Spot each line in the records below where the word "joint" occurs, then copy it.

- [DATA RECORDS]:
▬▬▬
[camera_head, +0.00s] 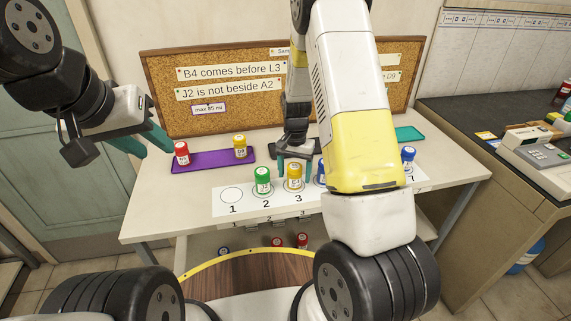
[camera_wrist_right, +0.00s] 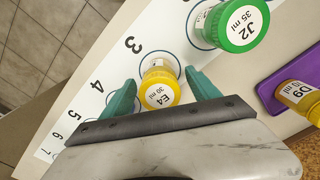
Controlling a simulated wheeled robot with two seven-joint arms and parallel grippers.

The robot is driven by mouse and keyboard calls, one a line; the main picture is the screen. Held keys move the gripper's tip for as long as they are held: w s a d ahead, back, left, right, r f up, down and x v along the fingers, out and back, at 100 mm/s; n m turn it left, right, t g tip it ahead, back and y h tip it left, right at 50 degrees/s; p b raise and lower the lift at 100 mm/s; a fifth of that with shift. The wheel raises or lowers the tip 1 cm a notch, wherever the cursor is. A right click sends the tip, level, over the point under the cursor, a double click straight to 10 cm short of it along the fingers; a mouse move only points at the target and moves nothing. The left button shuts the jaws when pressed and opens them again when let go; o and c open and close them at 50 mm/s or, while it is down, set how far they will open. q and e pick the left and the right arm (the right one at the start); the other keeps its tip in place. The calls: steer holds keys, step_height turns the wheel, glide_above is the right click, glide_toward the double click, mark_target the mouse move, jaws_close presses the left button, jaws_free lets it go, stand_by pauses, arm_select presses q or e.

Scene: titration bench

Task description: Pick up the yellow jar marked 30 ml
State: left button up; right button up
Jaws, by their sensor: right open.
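The yellow jar marked E4, 30 ml (camera_head: 294,177) stands upright on the white numbered strip at place 3. In the right wrist view its yellow lid and label (camera_wrist_right: 160,90) show between the fingers. My right gripper (camera_wrist_right: 159,92) is open, with one green finger on each side of the jar; I cannot tell whether either finger touches it. In the head view the same gripper (camera_head: 295,166) is low at the jar. My left gripper (camera_head: 143,142) is open and empty, raised at the left of the table.
A green jar (camera_head: 263,181) marked J2, 35 ml stands close by at place 2. Place 1 (camera_head: 232,195) is empty. A purple tray (camera_head: 211,160) holds a red jar (camera_head: 181,153) and another yellow jar (camera_head: 240,146), D9. A blue jar (camera_head: 408,158) stands near place 7. My right arm hides the middle places.

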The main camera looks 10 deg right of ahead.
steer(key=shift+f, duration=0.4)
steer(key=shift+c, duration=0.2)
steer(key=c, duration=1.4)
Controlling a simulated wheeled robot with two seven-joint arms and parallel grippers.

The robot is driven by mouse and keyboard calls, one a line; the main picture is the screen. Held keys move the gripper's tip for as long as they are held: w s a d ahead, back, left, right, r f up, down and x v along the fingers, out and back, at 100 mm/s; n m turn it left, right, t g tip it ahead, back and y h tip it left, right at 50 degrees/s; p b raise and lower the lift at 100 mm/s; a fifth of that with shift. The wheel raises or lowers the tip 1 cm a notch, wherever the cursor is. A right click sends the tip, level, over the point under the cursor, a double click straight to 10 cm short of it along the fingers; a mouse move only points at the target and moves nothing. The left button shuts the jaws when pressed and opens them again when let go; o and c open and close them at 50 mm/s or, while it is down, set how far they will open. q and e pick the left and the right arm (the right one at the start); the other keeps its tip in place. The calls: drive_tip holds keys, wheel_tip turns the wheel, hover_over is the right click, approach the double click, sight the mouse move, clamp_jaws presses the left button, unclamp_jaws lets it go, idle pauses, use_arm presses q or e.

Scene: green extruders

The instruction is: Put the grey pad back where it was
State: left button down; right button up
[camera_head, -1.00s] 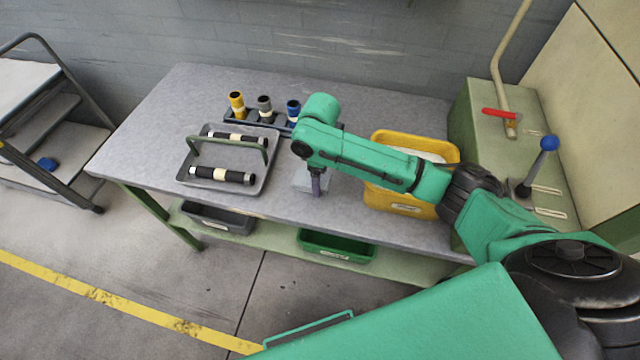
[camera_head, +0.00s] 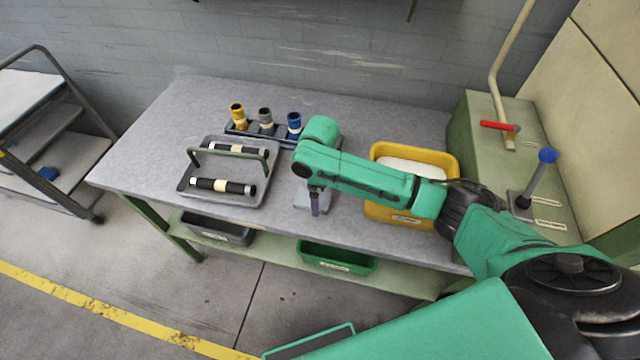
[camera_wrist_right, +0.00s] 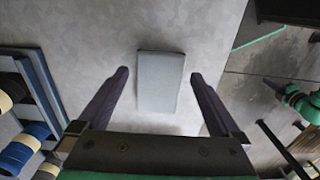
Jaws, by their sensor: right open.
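The grey pad (camera_head: 301,199) lies flat on the grey table near its front edge, right of the carrying tray. My right gripper partly hides it in the head view. In the right wrist view the pad (camera_wrist_right: 160,88) is a pale grey rectangle between the two dark fingers. My right gripper (camera_head: 316,211) is open and points down over the pad, one finger on each side with gaps; it also shows in the right wrist view (camera_wrist_right: 159,75). I cannot tell the exact height of the fingertips above the table. My left gripper is not in view.
The tray (camera_head: 184,187) with a handle holds two dark rolls. Behind it a blue rack (camera_head: 235,130) holds yellow, grey and blue cylinders. A yellow bin (camera_head: 405,216) stands right of the pad. Grey and green bins sit on the lower shelf. The table's back right is clear.

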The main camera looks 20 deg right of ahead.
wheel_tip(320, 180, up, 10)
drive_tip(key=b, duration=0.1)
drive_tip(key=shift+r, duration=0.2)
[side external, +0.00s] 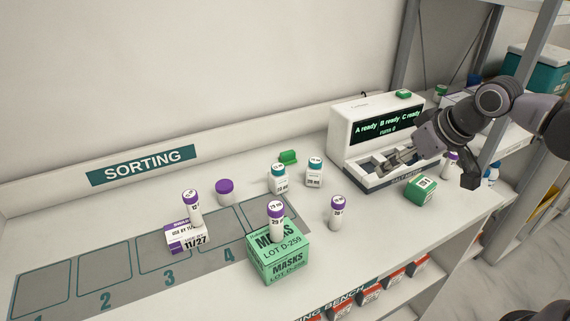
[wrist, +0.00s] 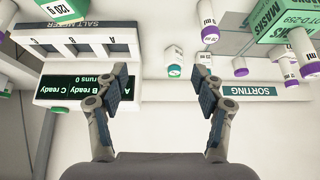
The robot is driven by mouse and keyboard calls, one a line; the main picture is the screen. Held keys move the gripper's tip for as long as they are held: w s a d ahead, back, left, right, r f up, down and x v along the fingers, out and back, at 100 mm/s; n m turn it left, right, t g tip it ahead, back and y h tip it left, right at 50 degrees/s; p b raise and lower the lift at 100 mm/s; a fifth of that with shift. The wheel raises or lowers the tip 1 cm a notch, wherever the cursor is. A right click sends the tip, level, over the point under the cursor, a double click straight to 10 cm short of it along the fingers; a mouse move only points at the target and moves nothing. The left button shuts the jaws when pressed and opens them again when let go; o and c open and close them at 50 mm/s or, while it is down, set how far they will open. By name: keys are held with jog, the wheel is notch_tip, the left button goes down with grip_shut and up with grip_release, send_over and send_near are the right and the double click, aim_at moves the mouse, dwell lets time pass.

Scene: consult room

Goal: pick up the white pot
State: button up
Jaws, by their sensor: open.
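A short, wide white pot (side external: 225,200) with a purple lid stands at the back of the bench, behind the numbered mat. What looks like the same pot shows in the wrist view (wrist: 240,61), right of my fingers. My gripper (side external: 394,159) is over the front of the salt meter, well to the right of the pot and apart from it. In the wrist view my gripper (wrist: 163,84) has its two fingers spread, with nothing between them.
The salt meter (side external: 346,139) stands at the back right. A green box (side external: 421,190) sits before it. Small bottles (side external: 278,183) and a purple-capped vial (side external: 336,216) stand between. A green masks box (side external: 279,261) bears a vial; a white box (side external: 187,240) bears another.

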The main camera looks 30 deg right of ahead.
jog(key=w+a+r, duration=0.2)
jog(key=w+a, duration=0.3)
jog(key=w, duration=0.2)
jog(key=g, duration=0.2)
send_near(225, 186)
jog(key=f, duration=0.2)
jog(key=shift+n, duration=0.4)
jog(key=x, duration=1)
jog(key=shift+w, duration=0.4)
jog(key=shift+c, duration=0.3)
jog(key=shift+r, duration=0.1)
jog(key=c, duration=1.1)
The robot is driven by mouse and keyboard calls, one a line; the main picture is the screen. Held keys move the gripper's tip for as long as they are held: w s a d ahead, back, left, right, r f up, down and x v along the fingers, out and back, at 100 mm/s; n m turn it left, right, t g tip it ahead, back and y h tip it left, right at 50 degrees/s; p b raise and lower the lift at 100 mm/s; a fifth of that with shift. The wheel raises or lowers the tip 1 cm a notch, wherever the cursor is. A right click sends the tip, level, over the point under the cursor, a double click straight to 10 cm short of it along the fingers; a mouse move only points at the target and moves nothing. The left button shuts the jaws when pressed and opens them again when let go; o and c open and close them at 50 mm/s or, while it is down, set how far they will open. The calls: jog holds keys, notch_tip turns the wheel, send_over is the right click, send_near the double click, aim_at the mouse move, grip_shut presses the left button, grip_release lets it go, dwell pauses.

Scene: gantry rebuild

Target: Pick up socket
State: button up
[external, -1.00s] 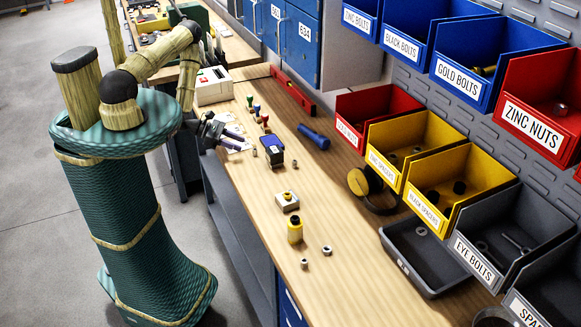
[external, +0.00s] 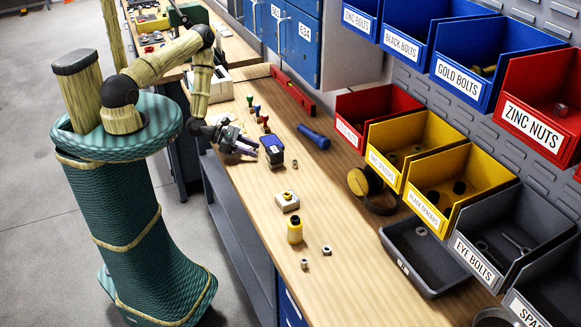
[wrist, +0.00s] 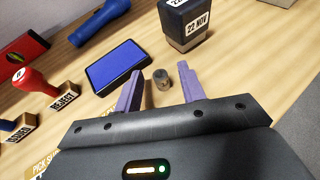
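A small grey-brown cylinder, which looks like the socket (wrist: 189,72), stands on the wooden bench in the wrist view. My gripper (wrist: 161,80) is open, with its two purple fingers apart. In the external view my gripper (external: 252,147) is low over the bench's near edge, left of the date stamp (external: 272,151), and the socket is hidden there.
The date stamp marked 22 NOV (wrist: 184,22) stands just beyond the socket. A blue ink pad (wrist: 118,67) lies beside the left finger, and stamps including a red-handled one (wrist: 32,82) stand farther left. A blue flashlight (external: 314,136) and yellow bottle (external: 295,231) are on the bench.

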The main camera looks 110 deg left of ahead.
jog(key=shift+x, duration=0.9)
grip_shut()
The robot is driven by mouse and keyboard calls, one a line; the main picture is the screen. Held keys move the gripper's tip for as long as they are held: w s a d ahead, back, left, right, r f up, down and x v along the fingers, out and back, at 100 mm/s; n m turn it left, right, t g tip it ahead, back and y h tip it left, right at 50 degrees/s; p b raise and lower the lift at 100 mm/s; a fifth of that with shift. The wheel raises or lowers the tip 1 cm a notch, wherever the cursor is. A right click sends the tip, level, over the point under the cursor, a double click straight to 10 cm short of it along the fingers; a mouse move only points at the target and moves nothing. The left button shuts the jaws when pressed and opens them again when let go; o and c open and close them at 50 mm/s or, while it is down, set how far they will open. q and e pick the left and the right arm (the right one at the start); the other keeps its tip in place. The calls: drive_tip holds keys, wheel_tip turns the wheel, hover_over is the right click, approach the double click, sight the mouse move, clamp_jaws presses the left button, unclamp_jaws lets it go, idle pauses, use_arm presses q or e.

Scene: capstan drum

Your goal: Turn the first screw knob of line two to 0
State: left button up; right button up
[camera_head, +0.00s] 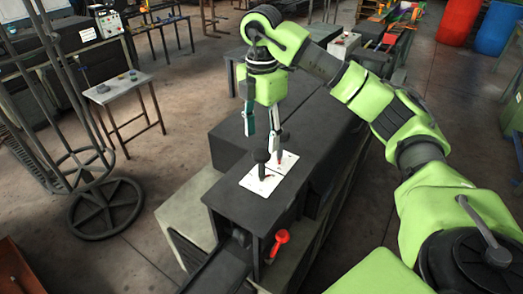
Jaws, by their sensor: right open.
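Two dark screw knobs stand on white plates on top of a black machine cabinet (225,155). The nearer knob (261,156) is on the nearer plate (262,184); the farther knob (284,138) is on the plate behind it (291,160). Red marks show on the plates, but they are too small to read, and I cannot tell which knob belongs to line two. My right gripper (262,140) points down with its fingers apart, empty. Its fingertips appear just above or behind the nearer knob; contact cannot be told. My left gripper is not in view.
A red handle (279,241) sticks out at the cabinet's front. A small table (118,88) and a round-based metal frame (105,208) stand on the left. Red (459,20) and blue (498,28) barrels stand far right. The floor left of the cabinet is mostly clear.

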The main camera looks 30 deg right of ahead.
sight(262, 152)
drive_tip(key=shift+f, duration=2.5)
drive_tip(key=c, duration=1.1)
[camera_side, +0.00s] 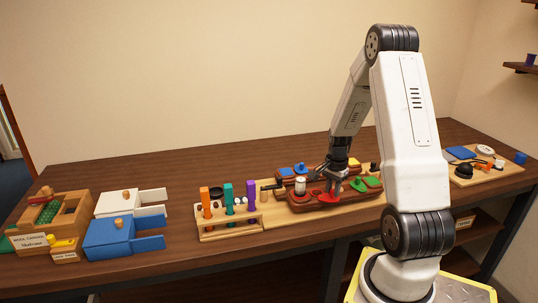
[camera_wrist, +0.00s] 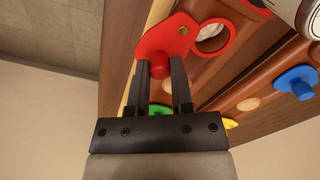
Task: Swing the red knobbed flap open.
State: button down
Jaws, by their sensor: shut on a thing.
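The red flap (camera_wrist: 165,38) hangs from a brass pivot screw on the dark wooden block (camera_wrist: 205,80) and lies to the left of a red-rimmed round opening (camera_wrist: 213,37) in the wrist view. The opening is uncovered, with something pale inside. My gripper (camera_wrist: 160,72) is shut on the flap's red knob (camera_wrist: 158,69), one finger on each side. In the side view the red flap (camera_side: 325,198) is at the block's front edge, under my gripper (camera_side: 334,188), which partly hides it.
Blue (camera_wrist: 298,82), green (camera_wrist: 158,109) and yellow (camera_wrist: 231,123) knobbed flaps sit close by on the block. In the side view a rack of coloured pegs (camera_side: 228,205) stands left of the block. Blue and white boxes (camera_side: 110,240) stand farther left. The table's back is clear.

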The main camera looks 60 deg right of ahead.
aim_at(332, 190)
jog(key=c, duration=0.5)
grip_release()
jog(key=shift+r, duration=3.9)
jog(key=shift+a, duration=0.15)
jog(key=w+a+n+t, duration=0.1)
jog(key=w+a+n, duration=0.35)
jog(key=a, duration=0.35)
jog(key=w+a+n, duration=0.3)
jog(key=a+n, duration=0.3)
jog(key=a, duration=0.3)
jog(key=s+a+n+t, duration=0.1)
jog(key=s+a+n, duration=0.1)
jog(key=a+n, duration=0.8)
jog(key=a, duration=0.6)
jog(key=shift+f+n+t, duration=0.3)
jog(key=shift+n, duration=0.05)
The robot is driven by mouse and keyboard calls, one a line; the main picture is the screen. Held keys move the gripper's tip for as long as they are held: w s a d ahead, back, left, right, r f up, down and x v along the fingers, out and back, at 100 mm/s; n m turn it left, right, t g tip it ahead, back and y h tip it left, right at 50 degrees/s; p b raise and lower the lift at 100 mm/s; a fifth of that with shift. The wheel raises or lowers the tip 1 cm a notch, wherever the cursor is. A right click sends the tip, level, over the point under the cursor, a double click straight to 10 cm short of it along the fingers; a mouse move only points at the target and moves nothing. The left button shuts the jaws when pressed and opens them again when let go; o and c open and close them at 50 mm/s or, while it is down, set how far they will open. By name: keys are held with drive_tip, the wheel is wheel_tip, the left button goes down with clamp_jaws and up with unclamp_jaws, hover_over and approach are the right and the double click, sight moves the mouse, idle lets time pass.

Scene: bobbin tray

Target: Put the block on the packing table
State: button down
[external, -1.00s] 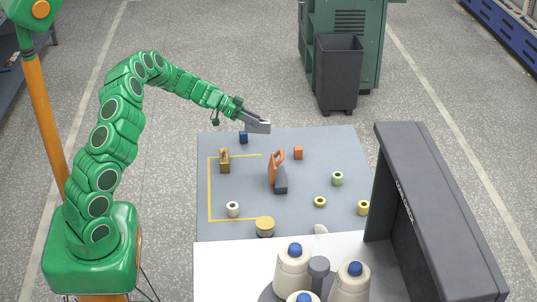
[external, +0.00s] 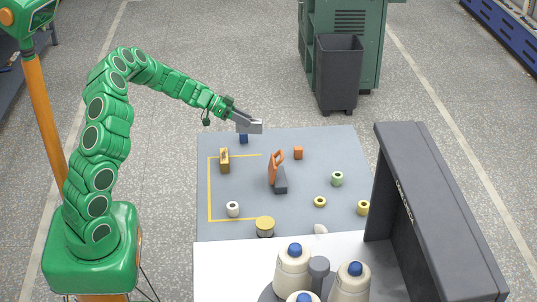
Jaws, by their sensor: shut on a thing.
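My gripper (external: 250,127) is over the far left edge of the blue-grey table (external: 330,215). Its grey jaws are shut on something that I cannot make out at this size. A dark blue block (external: 243,140) stands on the table just below the jaws, its top partly covered by them. A small orange block (external: 298,153) stands to the right of my gripper. I cannot tell which surface is the packing table.
An orange-handled tool on a dark base (external: 280,185) stands mid-table. A brass-coloured item (external: 224,161), a white bobbin (external: 233,209), a yellow round tin (external: 265,226) and green (external: 337,179) and yellow rings (external: 320,202) surround it. A dark tall frame (external: 440,210) borders the right.

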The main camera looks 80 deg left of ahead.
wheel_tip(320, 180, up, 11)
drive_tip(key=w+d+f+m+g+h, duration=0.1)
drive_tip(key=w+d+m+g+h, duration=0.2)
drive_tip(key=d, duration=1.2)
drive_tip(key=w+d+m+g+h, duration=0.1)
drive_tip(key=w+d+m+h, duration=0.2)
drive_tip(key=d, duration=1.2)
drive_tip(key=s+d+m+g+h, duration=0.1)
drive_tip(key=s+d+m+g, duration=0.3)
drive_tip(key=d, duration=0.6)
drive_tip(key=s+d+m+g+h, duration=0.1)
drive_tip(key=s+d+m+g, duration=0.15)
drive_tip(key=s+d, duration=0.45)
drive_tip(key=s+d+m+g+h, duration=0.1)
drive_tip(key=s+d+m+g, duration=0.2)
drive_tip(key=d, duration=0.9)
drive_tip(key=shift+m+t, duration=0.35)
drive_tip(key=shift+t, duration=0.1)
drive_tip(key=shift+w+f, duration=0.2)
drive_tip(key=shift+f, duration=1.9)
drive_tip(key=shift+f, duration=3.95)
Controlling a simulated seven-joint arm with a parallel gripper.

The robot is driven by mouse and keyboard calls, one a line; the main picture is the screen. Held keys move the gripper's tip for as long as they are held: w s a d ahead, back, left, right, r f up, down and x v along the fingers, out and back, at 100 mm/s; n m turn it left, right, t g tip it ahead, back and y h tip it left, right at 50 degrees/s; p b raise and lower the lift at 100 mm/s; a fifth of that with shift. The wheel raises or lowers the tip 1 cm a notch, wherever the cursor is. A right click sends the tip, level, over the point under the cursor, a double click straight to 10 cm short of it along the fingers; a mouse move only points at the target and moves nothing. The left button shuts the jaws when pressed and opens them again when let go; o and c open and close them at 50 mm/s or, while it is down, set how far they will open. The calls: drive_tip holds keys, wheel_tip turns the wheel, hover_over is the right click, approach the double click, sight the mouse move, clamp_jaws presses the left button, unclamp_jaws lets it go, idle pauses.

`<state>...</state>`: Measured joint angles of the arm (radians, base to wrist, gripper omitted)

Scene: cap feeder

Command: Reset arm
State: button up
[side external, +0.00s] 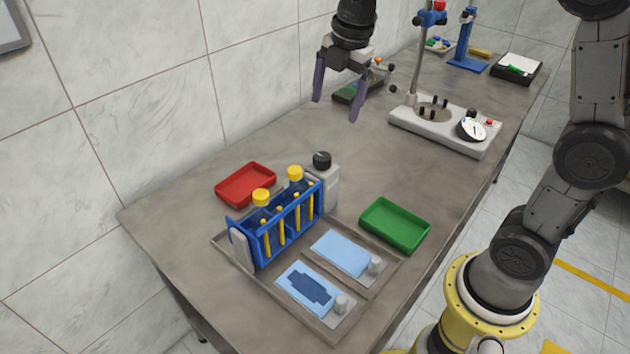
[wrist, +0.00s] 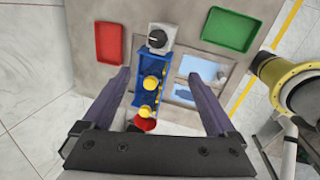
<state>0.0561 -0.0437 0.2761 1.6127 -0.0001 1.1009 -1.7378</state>
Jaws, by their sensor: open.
▬▬▬
- [RESULT OF THIS TASK]:
Controlling a simulated wheeled robot with two seven-joint arms and parallel grippers.
Controlling a simulated wheeled robot with two seven-joint arms and parallel grippers.
Controlling a simulated seven-joint arm with a parallel gripper.
`<state>...</state>`: Measured joint angles of the arm (radians, base to wrist, gripper omitted)

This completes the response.